In Elizabeth L. Silver’s engrossing and thought-provoking novel The Majority, we meet Justice Sylvia Olin Bernstein, aka “the Contemptuous S.O.B.” A flinty and aging justice, she decides it’s time to tell her life story—messy relationships, heartbreak and all. While The Majority is a clear homage to Ginsburg, Silver (The Execution of Noa P. Singleton) paints a full portrait of Sylvia, whose life unfolds during some of the most consequential events in American history.
Sylvia’s mother dies when she is young, leaving her in a loving but bleak home in New York with her devout Jewish father and a cousin who fled the Nazis after her entire family was killed. Sylvia gets her chance to move on when she’s one of only nine women admitted in 1959 to Harvard Law School. With her vast intelligence and force of will, Sylvia ascends to the highest levels of the United States legal system.
As is so often the case for trailblazers, her success comes with significant sacrifice, both personally and professionally. When she takes on a landmark case involving a woman who lost her job when she became pregnant, Sylvia realizes she has been preparing for this case for most of her life. “My mother told me when I was twelve years old that we—women—were close to being the larger group in America,” she tells the plaintiff. “Well, now women are the majority, and yet we hold almost no power at all.

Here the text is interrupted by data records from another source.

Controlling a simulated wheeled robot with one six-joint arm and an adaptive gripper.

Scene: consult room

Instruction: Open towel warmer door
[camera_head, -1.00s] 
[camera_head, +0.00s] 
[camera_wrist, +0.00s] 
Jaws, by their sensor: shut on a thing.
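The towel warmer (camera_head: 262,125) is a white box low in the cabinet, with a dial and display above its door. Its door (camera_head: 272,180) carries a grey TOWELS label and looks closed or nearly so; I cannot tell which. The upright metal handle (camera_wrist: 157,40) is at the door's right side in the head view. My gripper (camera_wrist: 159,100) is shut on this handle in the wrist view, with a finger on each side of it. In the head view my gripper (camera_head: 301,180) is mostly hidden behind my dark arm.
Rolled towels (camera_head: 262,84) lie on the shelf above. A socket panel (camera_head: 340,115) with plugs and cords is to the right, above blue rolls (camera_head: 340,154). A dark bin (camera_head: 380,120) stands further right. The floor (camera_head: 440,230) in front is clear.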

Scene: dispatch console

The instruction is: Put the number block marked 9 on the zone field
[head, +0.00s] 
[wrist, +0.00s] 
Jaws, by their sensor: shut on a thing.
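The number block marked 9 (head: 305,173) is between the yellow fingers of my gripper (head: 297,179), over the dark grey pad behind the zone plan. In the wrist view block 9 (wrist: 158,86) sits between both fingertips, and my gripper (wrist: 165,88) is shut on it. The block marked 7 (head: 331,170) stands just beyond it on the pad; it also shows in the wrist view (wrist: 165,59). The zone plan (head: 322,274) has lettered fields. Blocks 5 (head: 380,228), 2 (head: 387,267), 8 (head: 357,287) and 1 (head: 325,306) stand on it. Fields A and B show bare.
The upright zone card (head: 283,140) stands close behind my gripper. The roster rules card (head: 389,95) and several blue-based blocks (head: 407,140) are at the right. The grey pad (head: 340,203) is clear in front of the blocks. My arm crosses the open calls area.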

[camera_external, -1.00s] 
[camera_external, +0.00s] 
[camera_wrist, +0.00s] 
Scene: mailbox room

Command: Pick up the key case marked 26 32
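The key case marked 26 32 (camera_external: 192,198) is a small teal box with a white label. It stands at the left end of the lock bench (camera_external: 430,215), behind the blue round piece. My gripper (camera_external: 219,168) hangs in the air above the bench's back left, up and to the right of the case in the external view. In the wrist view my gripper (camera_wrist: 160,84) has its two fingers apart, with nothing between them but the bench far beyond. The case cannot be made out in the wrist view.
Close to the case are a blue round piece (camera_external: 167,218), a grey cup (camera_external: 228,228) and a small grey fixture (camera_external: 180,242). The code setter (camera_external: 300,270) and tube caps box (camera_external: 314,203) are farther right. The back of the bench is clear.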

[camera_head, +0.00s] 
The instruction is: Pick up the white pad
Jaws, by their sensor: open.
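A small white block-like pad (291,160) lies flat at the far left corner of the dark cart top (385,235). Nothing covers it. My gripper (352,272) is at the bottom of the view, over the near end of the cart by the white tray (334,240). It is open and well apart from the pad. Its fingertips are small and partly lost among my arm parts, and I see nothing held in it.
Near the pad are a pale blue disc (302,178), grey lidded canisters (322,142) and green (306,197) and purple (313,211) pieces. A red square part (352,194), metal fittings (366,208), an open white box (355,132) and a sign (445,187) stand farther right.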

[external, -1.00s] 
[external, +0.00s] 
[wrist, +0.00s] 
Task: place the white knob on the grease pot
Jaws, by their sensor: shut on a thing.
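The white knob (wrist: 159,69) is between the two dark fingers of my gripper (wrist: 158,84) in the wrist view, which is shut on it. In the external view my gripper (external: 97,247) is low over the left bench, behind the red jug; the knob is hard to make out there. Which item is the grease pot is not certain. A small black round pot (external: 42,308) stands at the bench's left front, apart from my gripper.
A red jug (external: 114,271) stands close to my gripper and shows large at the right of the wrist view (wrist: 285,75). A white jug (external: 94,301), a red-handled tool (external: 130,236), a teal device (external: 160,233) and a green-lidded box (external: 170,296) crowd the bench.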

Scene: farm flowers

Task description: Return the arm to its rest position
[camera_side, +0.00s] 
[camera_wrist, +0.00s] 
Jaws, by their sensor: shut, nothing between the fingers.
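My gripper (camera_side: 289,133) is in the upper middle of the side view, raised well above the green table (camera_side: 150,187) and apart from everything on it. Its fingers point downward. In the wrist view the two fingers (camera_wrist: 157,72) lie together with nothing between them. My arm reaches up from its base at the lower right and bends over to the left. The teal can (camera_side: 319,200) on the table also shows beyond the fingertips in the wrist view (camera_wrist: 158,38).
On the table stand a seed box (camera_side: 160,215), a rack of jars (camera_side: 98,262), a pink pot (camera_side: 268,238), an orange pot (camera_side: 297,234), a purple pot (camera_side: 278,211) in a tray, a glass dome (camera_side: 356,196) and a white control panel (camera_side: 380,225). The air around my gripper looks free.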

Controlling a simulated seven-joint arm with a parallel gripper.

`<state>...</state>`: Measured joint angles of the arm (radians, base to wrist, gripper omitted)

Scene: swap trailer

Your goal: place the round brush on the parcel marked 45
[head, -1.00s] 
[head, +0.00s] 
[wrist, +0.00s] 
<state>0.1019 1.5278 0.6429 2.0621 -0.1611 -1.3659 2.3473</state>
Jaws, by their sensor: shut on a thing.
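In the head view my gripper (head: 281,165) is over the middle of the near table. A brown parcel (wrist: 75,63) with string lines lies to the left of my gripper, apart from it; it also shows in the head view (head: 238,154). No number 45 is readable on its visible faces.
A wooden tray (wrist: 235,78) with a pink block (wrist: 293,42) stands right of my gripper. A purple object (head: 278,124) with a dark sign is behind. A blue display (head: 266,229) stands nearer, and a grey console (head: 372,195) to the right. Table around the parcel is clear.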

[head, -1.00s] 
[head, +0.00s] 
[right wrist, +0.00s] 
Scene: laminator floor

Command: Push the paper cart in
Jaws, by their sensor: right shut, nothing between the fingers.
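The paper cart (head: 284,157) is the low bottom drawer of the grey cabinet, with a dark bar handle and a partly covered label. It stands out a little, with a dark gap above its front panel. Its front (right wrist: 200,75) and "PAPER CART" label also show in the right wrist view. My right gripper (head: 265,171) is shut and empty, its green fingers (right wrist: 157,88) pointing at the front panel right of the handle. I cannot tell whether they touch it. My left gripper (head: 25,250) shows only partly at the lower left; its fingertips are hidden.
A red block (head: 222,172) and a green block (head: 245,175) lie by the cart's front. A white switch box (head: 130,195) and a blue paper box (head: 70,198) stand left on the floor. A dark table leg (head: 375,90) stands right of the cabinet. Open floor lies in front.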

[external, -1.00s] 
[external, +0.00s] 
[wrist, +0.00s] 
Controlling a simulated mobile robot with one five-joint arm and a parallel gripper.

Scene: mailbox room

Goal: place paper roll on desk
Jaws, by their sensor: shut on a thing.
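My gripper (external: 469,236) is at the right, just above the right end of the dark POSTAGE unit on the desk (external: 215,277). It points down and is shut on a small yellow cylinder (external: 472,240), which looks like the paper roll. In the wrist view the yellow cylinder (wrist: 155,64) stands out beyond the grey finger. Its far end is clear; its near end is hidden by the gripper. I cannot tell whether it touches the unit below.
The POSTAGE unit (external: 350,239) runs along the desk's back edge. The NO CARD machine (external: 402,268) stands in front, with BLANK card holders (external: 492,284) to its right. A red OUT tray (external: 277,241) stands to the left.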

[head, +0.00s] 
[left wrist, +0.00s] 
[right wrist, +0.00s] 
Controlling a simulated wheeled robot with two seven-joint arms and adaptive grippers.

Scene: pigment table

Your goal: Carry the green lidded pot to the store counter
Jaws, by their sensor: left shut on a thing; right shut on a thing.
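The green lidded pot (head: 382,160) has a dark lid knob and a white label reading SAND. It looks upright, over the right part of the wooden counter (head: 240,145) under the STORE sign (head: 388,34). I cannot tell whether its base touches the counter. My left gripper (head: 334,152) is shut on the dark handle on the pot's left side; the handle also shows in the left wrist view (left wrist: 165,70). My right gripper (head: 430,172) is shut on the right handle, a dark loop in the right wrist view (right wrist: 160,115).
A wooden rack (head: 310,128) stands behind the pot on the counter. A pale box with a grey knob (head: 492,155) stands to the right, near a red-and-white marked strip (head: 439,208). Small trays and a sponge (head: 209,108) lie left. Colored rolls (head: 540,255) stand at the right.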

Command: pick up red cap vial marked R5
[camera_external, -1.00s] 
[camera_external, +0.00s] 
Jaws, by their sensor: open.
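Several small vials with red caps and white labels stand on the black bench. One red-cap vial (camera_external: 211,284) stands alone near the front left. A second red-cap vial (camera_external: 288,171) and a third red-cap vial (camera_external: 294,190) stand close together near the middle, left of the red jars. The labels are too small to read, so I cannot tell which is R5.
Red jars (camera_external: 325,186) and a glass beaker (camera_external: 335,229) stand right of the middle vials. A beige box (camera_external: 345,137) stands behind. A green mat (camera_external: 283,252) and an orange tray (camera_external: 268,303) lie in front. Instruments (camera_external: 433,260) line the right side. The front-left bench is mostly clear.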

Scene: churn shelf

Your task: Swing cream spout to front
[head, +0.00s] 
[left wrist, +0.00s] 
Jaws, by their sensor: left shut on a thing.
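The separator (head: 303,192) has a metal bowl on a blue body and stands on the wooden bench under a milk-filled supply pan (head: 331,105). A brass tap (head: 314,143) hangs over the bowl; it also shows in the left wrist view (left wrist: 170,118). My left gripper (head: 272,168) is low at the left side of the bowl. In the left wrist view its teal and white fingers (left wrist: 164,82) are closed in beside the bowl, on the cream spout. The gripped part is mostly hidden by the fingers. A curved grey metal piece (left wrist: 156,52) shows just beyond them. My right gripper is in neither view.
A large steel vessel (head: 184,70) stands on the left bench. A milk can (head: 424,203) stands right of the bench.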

In some small way, perhaps this is a slight chiseling away at that. And if successful, it’s a legacy you can pass on to more than [your child]. It’s a legacy to pass on to an entire country.”
The Majority is more than an entertaining read, although it is certainly that. It’s a profound contemplation of how women are treated by the law and how they administer the law. The Contemptuous S.O.B. is both a brilliant jurist and an all-too-human woman fighting against a system stacked against her.